**The exercise**
Images are not part of the copy; transcribe all the data exactly.
==*==
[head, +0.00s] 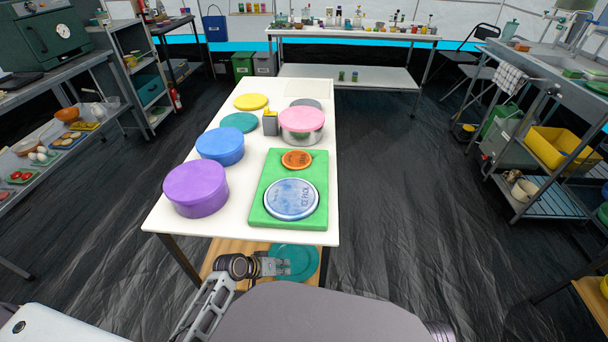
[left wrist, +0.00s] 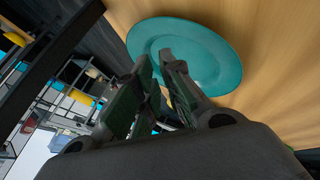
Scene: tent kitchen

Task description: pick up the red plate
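No plate that is clearly red shows. A teal plate (head: 296,262) lies on the wooden lower shelf of the white table, partly hidden by the tabletop and my gripper. It also shows in the left wrist view as a teal disc (left wrist: 215,62). My left gripper (head: 288,267) is at the near edge of that shelf, over or beside the plate. In the left wrist view its two fingers (left wrist: 157,58) stand a little apart with a narrow gap and nothing visible gripped. I cannot tell whether they touch the plate. My right gripper is not in view.
The white tabletop (head: 215,235) overhangs the wooden shelf (head: 233,250). On it are a green board (head: 260,210) with a blue-white disc and an orange disc, and purple (head: 196,188), blue (head: 220,146) and pink-lidded (head: 302,124) round containers. Dark floor at right is clear.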

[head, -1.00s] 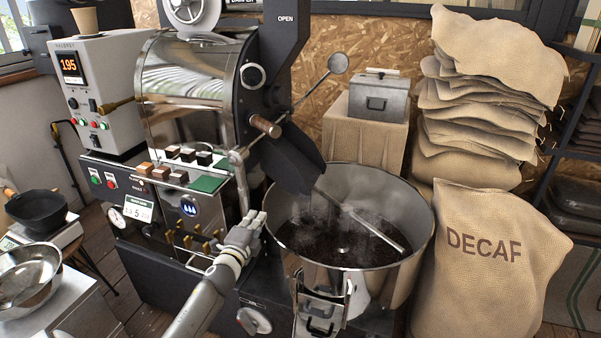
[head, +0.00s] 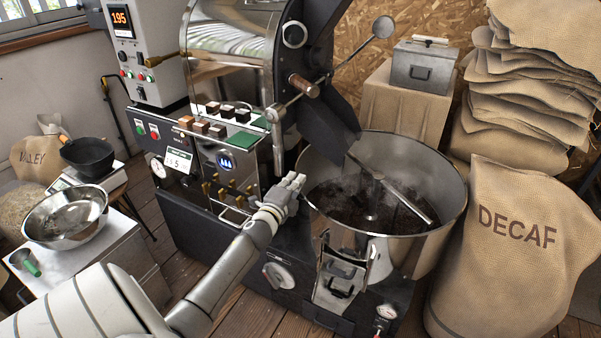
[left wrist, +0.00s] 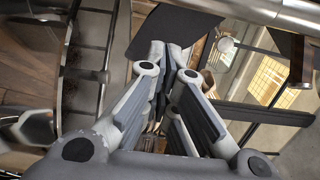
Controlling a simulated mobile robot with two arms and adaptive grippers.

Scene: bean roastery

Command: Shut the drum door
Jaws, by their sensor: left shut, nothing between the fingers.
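The roaster's dark drum front (head: 308,60) faces the round steel cooling bin. A dark slab (head: 330,125), which looks like the drum door or its chute, slopes down over the bin's left rim. A short wooden handle (head: 303,86) sticks out beside it. I cannot tell how far the door stands open. My left gripper (head: 293,183) is shut and empty, below the handle and close to the bin's left rim. Its fingers meet in the left wrist view (left wrist: 163,50), below a dark panel (left wrist: 176,20) at the top. My right gripper is out of view.
The cooling bin (head: 440,235) holds dark beans and a stirring arm, with faint steam. A DECAF sack (head: 520,265) stands at its right. The control panel (head: 225,165) with knobs is left of my gripper. A side table (head: 110,250) with a steel bowl stands at the left.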

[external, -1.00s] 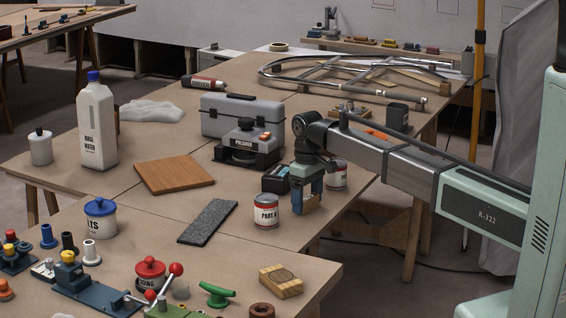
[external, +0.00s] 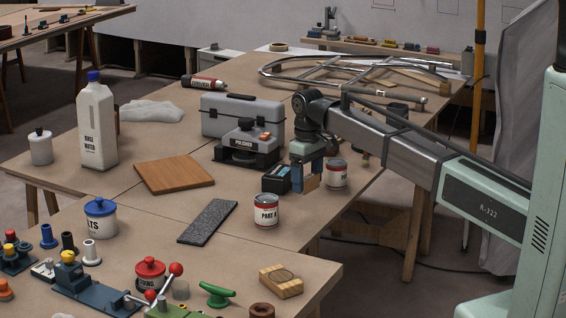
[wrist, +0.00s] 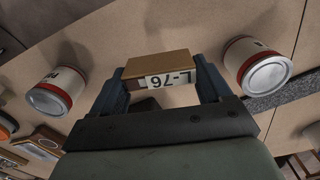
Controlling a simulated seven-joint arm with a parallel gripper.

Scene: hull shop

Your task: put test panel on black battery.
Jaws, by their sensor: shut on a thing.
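The test panel, a small tan block with a white label, is between the blue fingers of my gripper (external: 307,178). In the wrist view, the panel (wrist: 157,64) spans the gap between both fingertips, and its label reads L-76 upside down. The black battery (external: 275,180), a dark box with a blue-marked front, stands on the table just left of my gripper in the external view. The gripper hides part of its right side. The panel is held off the table, apart from the battery. In the wrist view I cannot surely pick out the battery.
A PART A can (external: 265,211) stands in front of the battery, and a second can (external: 337,174) right of my gripper. The polisher (external: 246,147) is behind left. A grey abrasive strip (external: 207,221) and a wooden board (external: 174,174) lie leftward, with bare table between.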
==*==
**Result of the task**
[head, +0.00s] 
[left wrist, +0.00s] 
Scene: tent kitchen

Task description: pick up the red plate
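No plate that is clearly red shows. A teal plate (head: 296,262) lies on the wooden lower shelf of the white table, partly hidden by the tabletop and my gripper. It also shows in the left wrist view as a teal disc (left wrist: 215,62). My left gripper (head: 288,267) is at the near edge of that shelf, over or beside the plate. In the left wrist view its two fingers (left wrist: 157,58) stand a little apart with a narrow gap and nothing visible gripped. I cannot tell whether they touch the plate. My right gripper is not in view.
The white tabletop (head: 215,235) overhangs the wooden shelf (head: 233,250). On it are a green board (head: 260,210) with a blue-white disc and an orange disc, and purple (head: 196,188), blue (head: 220,146) and pink-lidded (head: 302,124) round containers. Dark floor at right is clear.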

[head, -1.00s] 
[head, +0.00s] 
[left wrist, +0.00s] 
Controlling a simulated mobile robot with two arms and adaptive grippers.

Scene: bean roastery

Command: Shut the drum door
Jaws, by their sensor: left shut, nothing between the fingers.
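The roaster's dark drum front (head: 308,60) faces the round steel cooling bin. A dark slab (head: 330,125), which looks like the drum door or its chute, slopes down over the bin's left rim. A short wooden handle (head: 303,86) sticks out beside it. I cannot tell how far the door stands open. My left gripper (head: 293,183) is shut and empty, below the handle and close to the bin's left rim. Its fingers meet in the left wrist view (left wrist: 163,50), below a dark panel (left wrist: 176,20) at the top. My right gripper is out of view.
The cooling bin (head: 440,235) holds dark beans and a stirring arm, with faint steam. A DECAF sack (head: 520,265) stands at its right. The control panel (head: 225,165) with knobs is left of my gripper. A side table (head: 110,250) with a steel bowl stands at the left.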

[external, -1.00s] 
[external, +0.00s] 
[wrist, +0.00s] 
Controlling a simulated seven-joint arm with a parallel gripper.

Scene: hull shop

Your task: put test panel on black battery.
Jaws, by their sensor: shut on a thing.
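The test panel, a small tan block with a white label, is between the blue fingers of my gripper (external: 307,178). In the wrist view, the panel (wrist: 157,64) spans the gap between both fingertips, and its label reads L-76 upside down. The black battery (external: 275,180), a dark box with a blue-marked front, stands on the table just left of my gripper in the external view. The gripper hides part of its right side. The panel is held off the table, apart from the battery. In the wrist view I cannot surely pick out the battery.
A PART A can (external: 265,211) stands in front of the battery, and a second can (external: 337,174) right of my gripper. The polisher (external: 246,147) is behind left. A grey abrasive strip (external: 207,221) and a wooden board (external: 174,174) lie leftward, with bare table between.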

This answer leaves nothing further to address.